I believe there is NO Criminal Court in the United States that can order anyone to go to AA absent the offender’s agreement – and parolees have significantly less constitutional rights than non-felons. Of course, the case Rob cited is a Ninth Circuit case, and its decision applies only to those Courts within it’s jurisdiction (thus far; this includes all of California). Only once the Supreme Court of the United States makes such a ruling will it apply nationwide (unless each of the Circuit Courts make the same ruling independent of the Supreme Court and these decisions are not over turned by Supreme Court).

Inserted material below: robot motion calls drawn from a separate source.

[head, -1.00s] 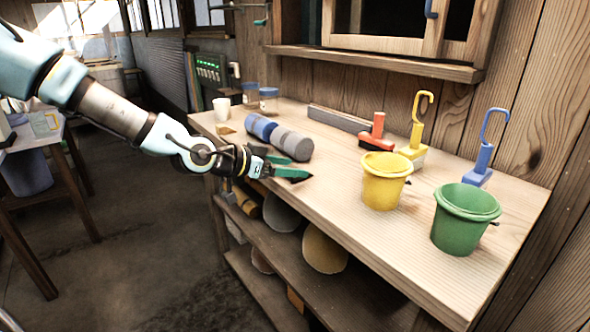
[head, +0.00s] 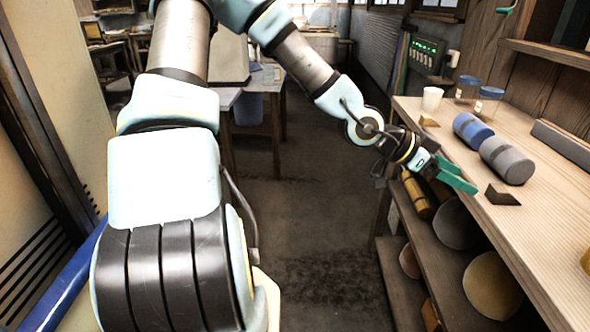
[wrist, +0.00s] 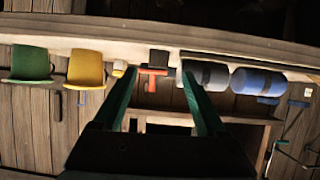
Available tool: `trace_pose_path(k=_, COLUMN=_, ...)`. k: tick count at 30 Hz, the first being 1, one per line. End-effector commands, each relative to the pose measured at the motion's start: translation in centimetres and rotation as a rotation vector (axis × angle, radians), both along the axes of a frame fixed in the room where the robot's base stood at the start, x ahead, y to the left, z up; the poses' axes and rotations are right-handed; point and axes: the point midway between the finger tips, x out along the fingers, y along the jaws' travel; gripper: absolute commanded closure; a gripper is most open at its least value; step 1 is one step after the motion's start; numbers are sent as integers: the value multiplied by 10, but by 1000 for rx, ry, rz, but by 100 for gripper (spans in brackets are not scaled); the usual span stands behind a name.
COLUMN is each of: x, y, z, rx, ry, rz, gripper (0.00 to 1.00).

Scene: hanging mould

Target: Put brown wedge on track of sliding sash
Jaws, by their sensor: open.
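A dark brown wedge (head: 503,195) lies on the workbench top near its front edge. In the wrist view, the dark brown wedge (wrist: 159,57) appears in line with the space between the fingers. My gripper (head: 460,178) has green fingers, is open and empty, and hangs at the bench's front edge just left of the wedge, with a small gap. Both fingers of my gripper (wrist: 160,75) show apart in the wrist view. A lighter brown wedge-like piece (head: 429,122) lies farther back. Only part of the window sill (head: 550,53) shows; the sash and its track are out of view.
On the workbench (head: 535,225) a grey roll (head: 507,160) and a blue roll (head: 472,131) lie behind the wedge, with a grey bar (head: 566,143) along the wall. A white cup (head: 432,98) and jars stand at the far end. A shelf with round items is below.

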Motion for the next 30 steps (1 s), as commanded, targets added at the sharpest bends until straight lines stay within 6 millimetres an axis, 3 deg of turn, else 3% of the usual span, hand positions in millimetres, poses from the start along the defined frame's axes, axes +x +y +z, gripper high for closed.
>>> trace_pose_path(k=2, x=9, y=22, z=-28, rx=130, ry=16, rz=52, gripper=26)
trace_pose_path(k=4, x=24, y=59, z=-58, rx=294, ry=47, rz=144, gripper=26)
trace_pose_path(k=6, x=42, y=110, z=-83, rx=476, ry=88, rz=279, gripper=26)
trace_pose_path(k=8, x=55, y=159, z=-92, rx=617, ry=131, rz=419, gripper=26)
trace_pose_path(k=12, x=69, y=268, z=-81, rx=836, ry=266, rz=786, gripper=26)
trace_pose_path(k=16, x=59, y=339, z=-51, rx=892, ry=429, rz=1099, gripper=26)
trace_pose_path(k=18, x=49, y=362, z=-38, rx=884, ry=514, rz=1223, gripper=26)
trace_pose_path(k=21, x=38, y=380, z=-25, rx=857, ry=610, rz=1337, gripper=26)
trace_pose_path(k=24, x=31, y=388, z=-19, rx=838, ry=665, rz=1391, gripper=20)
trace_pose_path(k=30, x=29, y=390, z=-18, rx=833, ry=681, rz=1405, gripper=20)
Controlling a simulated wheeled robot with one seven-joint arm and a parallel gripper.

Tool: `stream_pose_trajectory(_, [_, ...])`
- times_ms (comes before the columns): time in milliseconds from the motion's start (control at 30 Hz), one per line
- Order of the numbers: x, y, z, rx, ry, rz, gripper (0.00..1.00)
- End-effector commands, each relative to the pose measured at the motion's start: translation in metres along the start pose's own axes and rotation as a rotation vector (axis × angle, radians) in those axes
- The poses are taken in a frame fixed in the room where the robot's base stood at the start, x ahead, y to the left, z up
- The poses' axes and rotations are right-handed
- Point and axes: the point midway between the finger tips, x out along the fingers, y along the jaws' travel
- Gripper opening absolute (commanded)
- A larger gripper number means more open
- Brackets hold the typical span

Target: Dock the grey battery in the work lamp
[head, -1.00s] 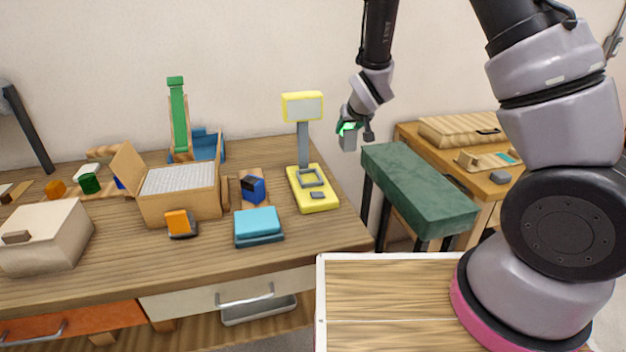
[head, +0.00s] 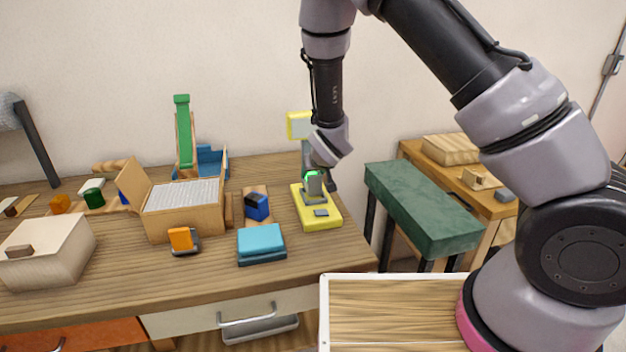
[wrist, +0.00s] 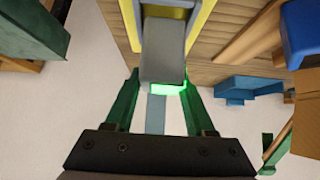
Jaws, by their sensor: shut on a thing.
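The work lamp has a yellow base (head: 328,222), a grey post and a yellow-framed head (head: 298,125), and stands at the table's right end. My gripper (head: 314,178) points down over the base and partly covers the post and head. It is shut on the grey battery (head: 315,188), which has a bright green band at its top. In the wrist view, the battery (wrist: 163,52) sits between my green fingers (wrist: 160,88), its far end in front of the lamp's grey dock frame. I cannot tell whether the battery is above the frame or partly inside it.
A blue block (head: 257,207), a teal box (head: 261,240) and an open cardboard box (head: 185,215) stand left of the lamp. A green-topped bench (head: 425,210) is right of the table. My arm crosses the upper right.

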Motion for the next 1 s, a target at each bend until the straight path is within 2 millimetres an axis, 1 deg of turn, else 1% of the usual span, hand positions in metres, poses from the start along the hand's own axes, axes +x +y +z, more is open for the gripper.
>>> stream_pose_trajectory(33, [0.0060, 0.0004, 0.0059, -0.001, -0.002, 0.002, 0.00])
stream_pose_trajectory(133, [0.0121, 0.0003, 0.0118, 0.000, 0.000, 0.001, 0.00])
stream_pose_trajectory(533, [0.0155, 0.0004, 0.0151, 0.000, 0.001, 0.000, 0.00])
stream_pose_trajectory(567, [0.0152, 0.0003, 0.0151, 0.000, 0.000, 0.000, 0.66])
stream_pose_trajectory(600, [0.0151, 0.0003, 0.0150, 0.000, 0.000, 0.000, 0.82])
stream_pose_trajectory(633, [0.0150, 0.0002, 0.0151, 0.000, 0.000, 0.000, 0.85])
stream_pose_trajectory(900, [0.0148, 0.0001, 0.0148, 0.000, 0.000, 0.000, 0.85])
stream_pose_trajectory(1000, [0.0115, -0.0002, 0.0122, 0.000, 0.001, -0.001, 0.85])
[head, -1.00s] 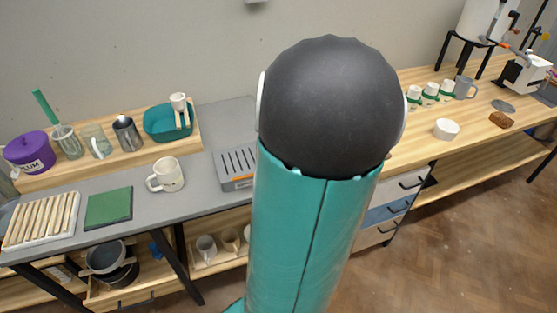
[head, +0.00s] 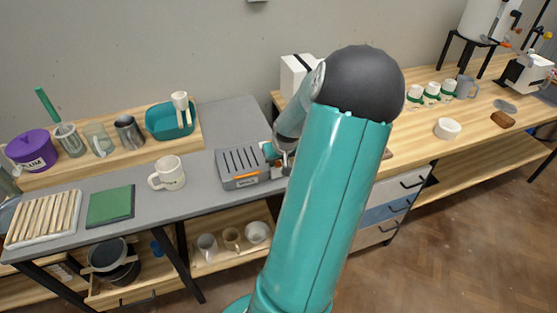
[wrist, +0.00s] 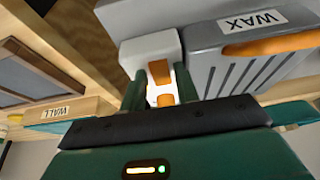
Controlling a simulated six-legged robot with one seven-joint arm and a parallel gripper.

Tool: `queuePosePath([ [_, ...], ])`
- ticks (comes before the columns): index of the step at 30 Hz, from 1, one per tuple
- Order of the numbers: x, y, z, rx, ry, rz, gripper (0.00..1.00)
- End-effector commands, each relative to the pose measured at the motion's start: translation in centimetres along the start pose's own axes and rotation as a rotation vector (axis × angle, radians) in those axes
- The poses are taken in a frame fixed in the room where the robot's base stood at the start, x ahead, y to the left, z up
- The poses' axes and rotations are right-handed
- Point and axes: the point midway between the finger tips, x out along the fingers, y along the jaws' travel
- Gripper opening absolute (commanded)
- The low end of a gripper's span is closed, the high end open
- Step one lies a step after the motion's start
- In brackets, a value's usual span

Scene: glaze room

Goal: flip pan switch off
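The grey wax pan (head: 240,168) with a slotted top and orange front strip sits on the grey bench in the head view. In the wrist view the pan (wrist: 240,62) carries a WAX label. A pale box on its side bears an orange switch (wrist: 159,72); I cannot tell which way it is set. My gripper (head: 276,156) is at the pan's right side in the head view, partly hidden by my arm. In the wrist view my gripper's green fingers (wrist: 160,92) stand apart, with the switch box just beyond them. Contact is unclear.
A white mug (head: 170,173), a green pad (head: 110,206) and a slatted rack (head: 43,218) stand left of the pan. A white box (head: 297,72) is behind my arm. Cups (head: 231,238) sit on the shelf below. Bare bench lies behind the pan.

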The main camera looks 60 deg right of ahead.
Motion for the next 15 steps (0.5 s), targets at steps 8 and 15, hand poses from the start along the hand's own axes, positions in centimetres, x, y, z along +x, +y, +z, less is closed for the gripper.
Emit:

However, AA may be provided as an option to those punishments prescribed by a State’s Penal Code (providing the punishment fits the crime) in those jurisdictions whose courts have not ruled this a form of “Religious Coercion,” thereby finding it to violate the Establishment Clause of the First Amendment of the US Constitution.

So, even in those jurisdictions that allow AA as an alternative, it is always a choice. The offender may always choose the Penal Code’s prescribed punishment for the crime of which he has pled, or been found, guilty.

Personally, I want to say that I prefer that offenders be informed about AA, but not given it an option in lieu of the prescribed punishment, because all but the most indignant offender will choose to go to AA over going to jail – not to get sober, but because it is “easier time.” But then if someone gets it because they chose AA over jail, then maybe it’s worth allowing those with no desire to stop drinking into “open” AA meetings.